In the material below, find each line holding the string "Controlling" and copy it.

Data from robot episodes:
◇ ◇ ◇ ◇ ◇

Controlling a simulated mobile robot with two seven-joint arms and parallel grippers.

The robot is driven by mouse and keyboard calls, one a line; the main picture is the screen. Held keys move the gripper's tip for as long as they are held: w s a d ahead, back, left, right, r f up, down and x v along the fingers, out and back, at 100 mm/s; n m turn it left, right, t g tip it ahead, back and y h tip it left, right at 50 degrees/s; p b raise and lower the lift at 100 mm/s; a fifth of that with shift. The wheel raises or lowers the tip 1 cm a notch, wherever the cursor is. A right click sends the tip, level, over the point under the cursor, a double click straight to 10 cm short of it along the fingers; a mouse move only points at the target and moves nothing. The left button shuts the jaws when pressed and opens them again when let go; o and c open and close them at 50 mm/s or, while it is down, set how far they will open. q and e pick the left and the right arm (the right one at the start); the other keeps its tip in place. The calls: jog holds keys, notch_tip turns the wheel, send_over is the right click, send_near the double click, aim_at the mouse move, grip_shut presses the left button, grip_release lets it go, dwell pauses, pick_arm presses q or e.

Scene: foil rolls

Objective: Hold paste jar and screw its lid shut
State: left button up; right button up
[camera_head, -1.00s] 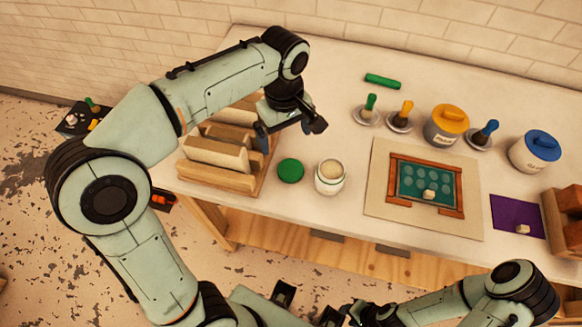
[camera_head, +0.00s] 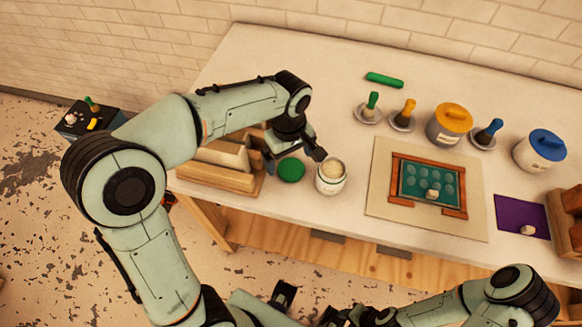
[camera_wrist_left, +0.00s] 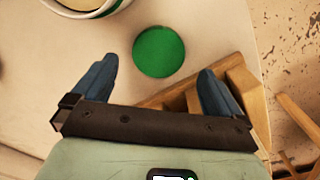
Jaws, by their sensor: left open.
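The open paste jar (camera_head: 331,177) stands upright on the table, white with a green band and pale paste showing at its top. Part of its rim also shows at the top left of the left wrist view (camera_wrist_left: 90,8). The green lid (camera_head: 291,170) lies flat on the table just left of the jar, apart from it. My left gripper (camera_head: 296,156) is open and empty, close above the lid. In the left wrist view the lid (camera_wrist_left: 159,51) lies ahead of and between the two blue fingers, not touching them. My right gripper's fingers cannot be made out at the bottom edge.
A wooden rack (camera_head: 215,170) stands left of the lid. A stencil board (camera_head: 385,205) lies right of the jar. Yellow-lidded (camera_head: 449,126) and blue-lidded (camera_head: 539,150) jars, handled tools and a green roll (camera_head: 385,80) are farther back. The table's front edge is close to the jar.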

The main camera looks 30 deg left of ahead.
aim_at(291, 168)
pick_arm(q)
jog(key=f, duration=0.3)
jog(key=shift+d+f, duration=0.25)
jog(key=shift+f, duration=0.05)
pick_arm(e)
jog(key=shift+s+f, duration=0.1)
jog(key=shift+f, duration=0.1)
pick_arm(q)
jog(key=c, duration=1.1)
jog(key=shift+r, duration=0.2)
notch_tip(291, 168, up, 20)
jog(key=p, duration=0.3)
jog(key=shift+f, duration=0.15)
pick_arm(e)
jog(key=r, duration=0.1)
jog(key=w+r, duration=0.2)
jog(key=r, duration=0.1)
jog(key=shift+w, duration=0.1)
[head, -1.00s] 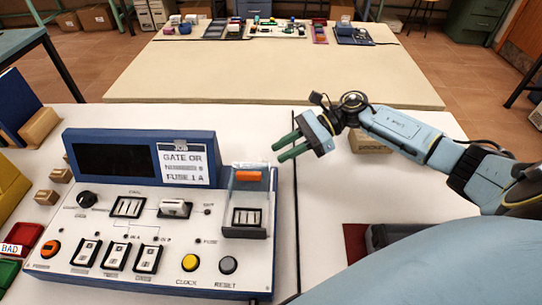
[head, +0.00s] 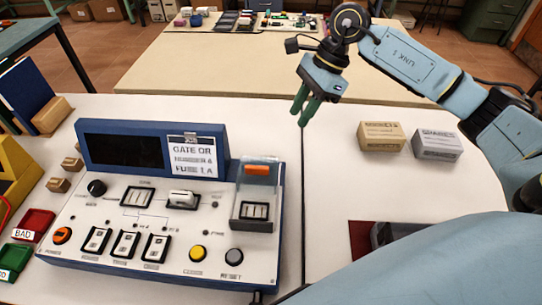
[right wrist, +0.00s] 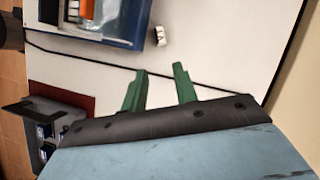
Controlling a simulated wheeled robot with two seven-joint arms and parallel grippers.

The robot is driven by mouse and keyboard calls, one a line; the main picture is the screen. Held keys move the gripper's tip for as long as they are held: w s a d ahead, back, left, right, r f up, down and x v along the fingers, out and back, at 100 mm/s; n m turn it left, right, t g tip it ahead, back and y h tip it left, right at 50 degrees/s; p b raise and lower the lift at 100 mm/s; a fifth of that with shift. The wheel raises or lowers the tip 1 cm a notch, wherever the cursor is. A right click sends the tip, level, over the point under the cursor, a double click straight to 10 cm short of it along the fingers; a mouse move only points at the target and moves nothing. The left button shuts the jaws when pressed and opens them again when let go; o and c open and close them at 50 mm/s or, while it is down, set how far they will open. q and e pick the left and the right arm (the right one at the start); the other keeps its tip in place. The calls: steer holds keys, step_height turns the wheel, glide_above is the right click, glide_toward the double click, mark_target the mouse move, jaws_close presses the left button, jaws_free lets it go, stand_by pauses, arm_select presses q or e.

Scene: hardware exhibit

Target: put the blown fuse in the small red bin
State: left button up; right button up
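The small red bin (head: 33,224), labelled BAD, stands at the left beside the blue and white test panel (head: 165,240). I cannot make out a fuse for certain. The panel has a white block (head: 184,198) in its upper middle and a clear-covered box (head: 254,208) with an orange piece (head: 257,169) at its right. My right gripper (head: 305,106) is beyond the panel's right end, above the table, fingers pointing down. Its green fingers stand apart and empty in the right wrist view (right wrist: 160,69). A small whitish object (right wrist: 160,36) lies beside the panel there. My left gripper is out of view.
A green bin (head: 14,258) sits in front of the red one. Two small boxes, tan (head: 381,136) and grey (head: 437,145), stand on the right table. A dark tray (head: 391,234) lies on a red mat (head: 360,240). The table right of the panel is mostly clear.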

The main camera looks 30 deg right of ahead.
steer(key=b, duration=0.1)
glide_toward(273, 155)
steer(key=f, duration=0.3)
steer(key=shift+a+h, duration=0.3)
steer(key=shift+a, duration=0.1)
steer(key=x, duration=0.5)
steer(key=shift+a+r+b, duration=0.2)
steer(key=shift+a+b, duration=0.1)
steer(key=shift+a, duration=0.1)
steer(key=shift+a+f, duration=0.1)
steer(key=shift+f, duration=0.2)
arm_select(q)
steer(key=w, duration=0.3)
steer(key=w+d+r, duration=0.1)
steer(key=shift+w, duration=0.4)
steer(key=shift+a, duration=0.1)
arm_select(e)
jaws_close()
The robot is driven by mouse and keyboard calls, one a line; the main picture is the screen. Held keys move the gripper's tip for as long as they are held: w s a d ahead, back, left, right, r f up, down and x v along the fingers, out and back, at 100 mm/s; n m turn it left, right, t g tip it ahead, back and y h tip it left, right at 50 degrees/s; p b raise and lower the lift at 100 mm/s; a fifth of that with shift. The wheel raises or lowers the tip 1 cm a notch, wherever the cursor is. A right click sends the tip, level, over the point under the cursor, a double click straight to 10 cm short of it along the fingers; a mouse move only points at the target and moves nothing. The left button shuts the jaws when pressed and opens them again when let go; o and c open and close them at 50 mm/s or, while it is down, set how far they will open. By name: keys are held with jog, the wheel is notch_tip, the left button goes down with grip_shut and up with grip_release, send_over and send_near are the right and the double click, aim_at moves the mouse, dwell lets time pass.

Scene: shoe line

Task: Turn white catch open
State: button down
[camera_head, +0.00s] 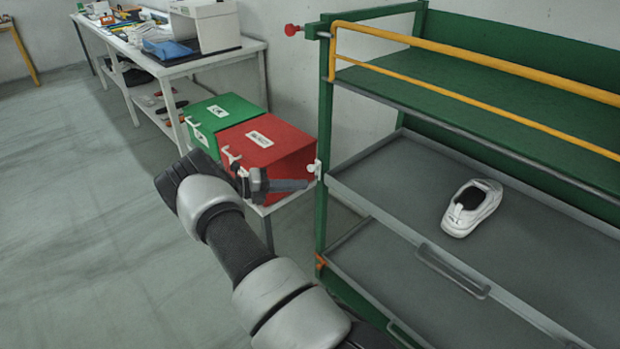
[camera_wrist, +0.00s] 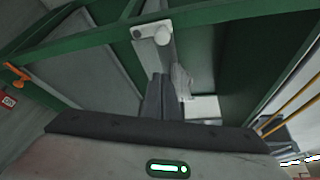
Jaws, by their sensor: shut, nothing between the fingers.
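The white catch (camera_head: 316,169) is mounted on the green front-left post of the rack, level with the middle tray. In the wrist view the catch (camera_wrist: 152,42) is a pale plate with a round white knob, set on a green bar. My gripper (camera_head: 303,185) is shut and empty, its dark fingers pointing right at the post. In the wrist view the fingertips (camera_wrist: 160,80) are at the lower end of the catch. I cannot tell whether they touch it. The middle tray (camera_head: 385,208) is under the green top shelf.
A white shoe (camera_head: 472,207) lies on the middle tray. A red box (camera_head: 285,150) and a green box (camera_head: 222,112) stand on a low table behind my gripper. A yellow rail (camera_head: 470,61) edges the top shelf. Floor at left is clear.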

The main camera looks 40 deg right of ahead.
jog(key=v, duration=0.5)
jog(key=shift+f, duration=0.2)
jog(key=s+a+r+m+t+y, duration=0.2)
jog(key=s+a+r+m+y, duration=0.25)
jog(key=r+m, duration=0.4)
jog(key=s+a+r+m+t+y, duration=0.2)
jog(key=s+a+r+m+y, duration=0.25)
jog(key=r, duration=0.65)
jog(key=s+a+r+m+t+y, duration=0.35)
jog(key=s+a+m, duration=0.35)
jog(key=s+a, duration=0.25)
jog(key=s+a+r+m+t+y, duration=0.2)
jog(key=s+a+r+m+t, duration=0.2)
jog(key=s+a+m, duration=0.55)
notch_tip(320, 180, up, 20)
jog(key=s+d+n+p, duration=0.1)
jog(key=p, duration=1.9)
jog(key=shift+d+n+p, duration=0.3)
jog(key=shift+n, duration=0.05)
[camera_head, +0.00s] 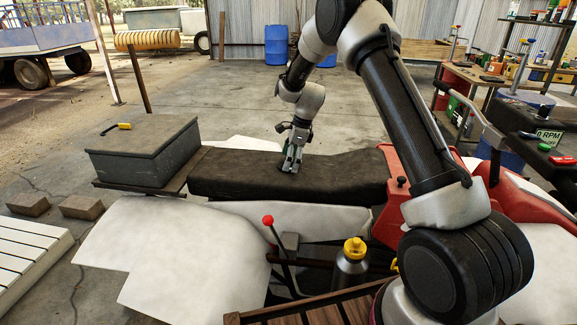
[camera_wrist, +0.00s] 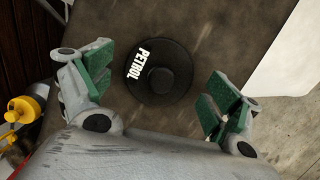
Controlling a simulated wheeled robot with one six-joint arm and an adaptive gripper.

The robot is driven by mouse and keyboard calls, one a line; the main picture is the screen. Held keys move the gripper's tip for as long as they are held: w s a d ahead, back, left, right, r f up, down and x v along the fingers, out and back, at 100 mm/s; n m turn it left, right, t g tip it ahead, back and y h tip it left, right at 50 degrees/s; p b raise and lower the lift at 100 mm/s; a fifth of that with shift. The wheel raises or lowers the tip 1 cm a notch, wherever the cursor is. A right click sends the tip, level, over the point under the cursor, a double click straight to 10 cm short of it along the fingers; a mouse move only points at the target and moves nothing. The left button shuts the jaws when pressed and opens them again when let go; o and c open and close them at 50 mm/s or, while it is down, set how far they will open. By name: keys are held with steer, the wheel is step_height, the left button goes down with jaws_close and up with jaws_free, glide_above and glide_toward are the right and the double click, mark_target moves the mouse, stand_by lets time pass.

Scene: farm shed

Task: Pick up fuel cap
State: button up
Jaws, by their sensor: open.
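The fuel cap (camera_wrist: 172,88) is a round black disc with a raised centre knob and the white word PETROL. In the wrist view it lies on the dark seat (camera_wrist: 150,20), between the open fingers of my gripper (camera_wrist: 158,92). The green finger pads stand apart on either side of it, with a gap to each. In the head view my gripper (camera_head: 291,165) points down at the long black seat (camera_head: 235,172) of the quad bike. The cap cannot be made out there. Nothing is held.
A grey box (camera_head: 145,150) with a yellow-handled tool (camera_head: 122,126) stands left of the seat. A red-knobbed lever (camera_head: 268,221) and a yellow-topped bottle (camera_head: 353,258) are in front. White bodywork (camera_head: 180,260) flanks the seat. Cluttered benches are at right.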

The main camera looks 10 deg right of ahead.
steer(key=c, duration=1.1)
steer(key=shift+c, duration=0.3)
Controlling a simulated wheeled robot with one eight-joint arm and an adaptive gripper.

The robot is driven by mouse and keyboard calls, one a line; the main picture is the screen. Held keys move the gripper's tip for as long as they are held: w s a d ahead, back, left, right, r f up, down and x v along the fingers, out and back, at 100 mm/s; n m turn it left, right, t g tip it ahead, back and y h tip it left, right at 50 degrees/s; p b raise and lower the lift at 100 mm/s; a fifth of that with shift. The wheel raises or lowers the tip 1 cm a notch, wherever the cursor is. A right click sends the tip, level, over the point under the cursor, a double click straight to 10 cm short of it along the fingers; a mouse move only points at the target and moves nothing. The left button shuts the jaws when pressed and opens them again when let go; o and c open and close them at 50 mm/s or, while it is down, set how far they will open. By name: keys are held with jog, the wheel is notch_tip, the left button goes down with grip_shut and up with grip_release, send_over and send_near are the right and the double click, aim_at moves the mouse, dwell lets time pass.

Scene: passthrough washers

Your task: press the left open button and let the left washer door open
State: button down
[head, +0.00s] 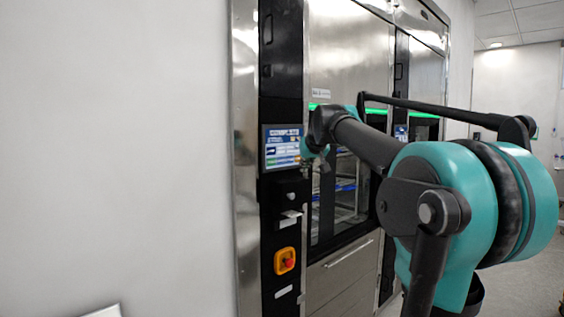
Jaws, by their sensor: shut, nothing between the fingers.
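The left washer stands ahead, with a steel front and a black control column. Its touch screen (283,147) is lit, with blue and white fields and a green strip low down; single buttons on it are too small to read. The left washer door (343,190) has a glass pane with racks visible behind it, partly hidden by my arm. It looks closed, but I cannot be sure. My gripper (319,163) is shut and empty, just right of the screen's lower right edge. I cannot tell whether it touches the panel.
An orange and red emergency stop (285,261) sits low on the black column. A second washer with its own screen (401,133) stands farther right, partly behind my arm. A plain wall (115,150) fills the left. Open floor lies at the right.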

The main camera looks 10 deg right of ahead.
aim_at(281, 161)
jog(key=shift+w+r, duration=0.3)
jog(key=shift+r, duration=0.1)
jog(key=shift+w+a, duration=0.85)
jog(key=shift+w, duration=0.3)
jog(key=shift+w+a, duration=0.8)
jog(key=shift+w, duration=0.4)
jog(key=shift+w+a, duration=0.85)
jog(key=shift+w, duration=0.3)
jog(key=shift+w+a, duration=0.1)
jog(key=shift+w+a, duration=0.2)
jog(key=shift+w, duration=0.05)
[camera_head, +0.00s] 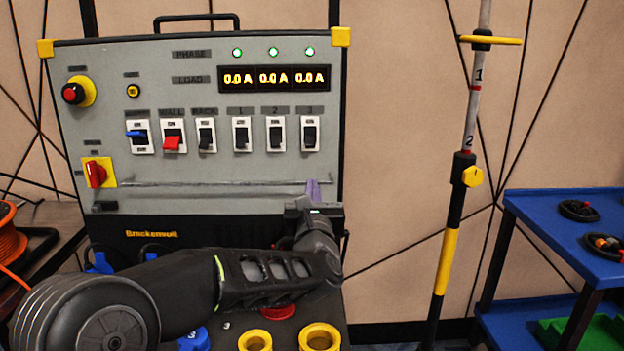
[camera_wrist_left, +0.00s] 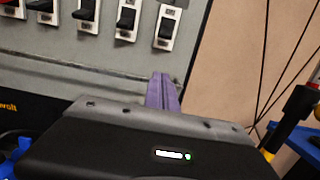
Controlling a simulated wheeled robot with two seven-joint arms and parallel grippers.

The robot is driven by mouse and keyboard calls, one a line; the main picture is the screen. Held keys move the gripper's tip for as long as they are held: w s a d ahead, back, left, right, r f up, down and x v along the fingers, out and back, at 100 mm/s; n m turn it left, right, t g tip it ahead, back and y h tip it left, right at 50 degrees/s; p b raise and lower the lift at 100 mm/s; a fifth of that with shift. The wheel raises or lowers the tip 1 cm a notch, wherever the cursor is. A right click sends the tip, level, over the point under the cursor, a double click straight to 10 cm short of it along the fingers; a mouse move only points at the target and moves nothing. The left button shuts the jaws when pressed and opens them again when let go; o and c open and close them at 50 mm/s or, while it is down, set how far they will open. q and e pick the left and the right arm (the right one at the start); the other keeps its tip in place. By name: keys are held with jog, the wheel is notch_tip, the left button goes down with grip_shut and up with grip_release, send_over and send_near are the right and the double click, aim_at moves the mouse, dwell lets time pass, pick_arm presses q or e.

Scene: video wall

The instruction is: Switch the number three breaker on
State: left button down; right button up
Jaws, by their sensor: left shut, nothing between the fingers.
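The number three breaker (camera_head: 310,134) is the rightmost switch in the row on the grey panel (camera_head: 230,165), under a label reading 3. It has a white plate and a black lever; I cannot tell for sure which way the lever is set. In the left wrist view the breaker (camera_wrist_left: 166,27) is at the top, right of centre. My left gripper (camera_head: 313,190) has purple fingers, closed together and empty. They point up the panel below the breaker, apart from it. In the left wrist view the fingers (camera_wrist_left: 162,90) are just below the breaker. My right gripper is not in view.
Breaker 2 (camera_head: 276,134) and breaker 1 (camera_head: 241,134) sit to the left, with more switches beyond. A rail (camera_head: 220,183) crosses the panel below the row. A striped pole (camera_head: 450,250) and a blue shelf (camera_head: 545,212) stand to the right.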

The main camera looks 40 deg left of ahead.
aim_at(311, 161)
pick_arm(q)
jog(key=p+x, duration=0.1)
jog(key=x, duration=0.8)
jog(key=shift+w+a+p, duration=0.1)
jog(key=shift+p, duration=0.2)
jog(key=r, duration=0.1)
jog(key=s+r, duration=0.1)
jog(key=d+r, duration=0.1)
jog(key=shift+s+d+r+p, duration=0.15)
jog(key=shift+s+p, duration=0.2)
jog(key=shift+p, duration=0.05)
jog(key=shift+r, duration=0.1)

◇ ◇ ◇ ◇ ◇

### The solution:
Controlling a simulated mobile robot with two seven-joint arms and parallel grippers.
Controlling a simulated wheeled robot with two seven-joint arms and parallel grippers.
Controlling a simulated wheeled robot with one six-joint arm and an adaptive gripper.
Controlling a simulated wheeled robot with one eight-joint arm and an adaptive gripper.
Controlling a simulated wheeled robot with two seven-joint arms and parallel grippers.

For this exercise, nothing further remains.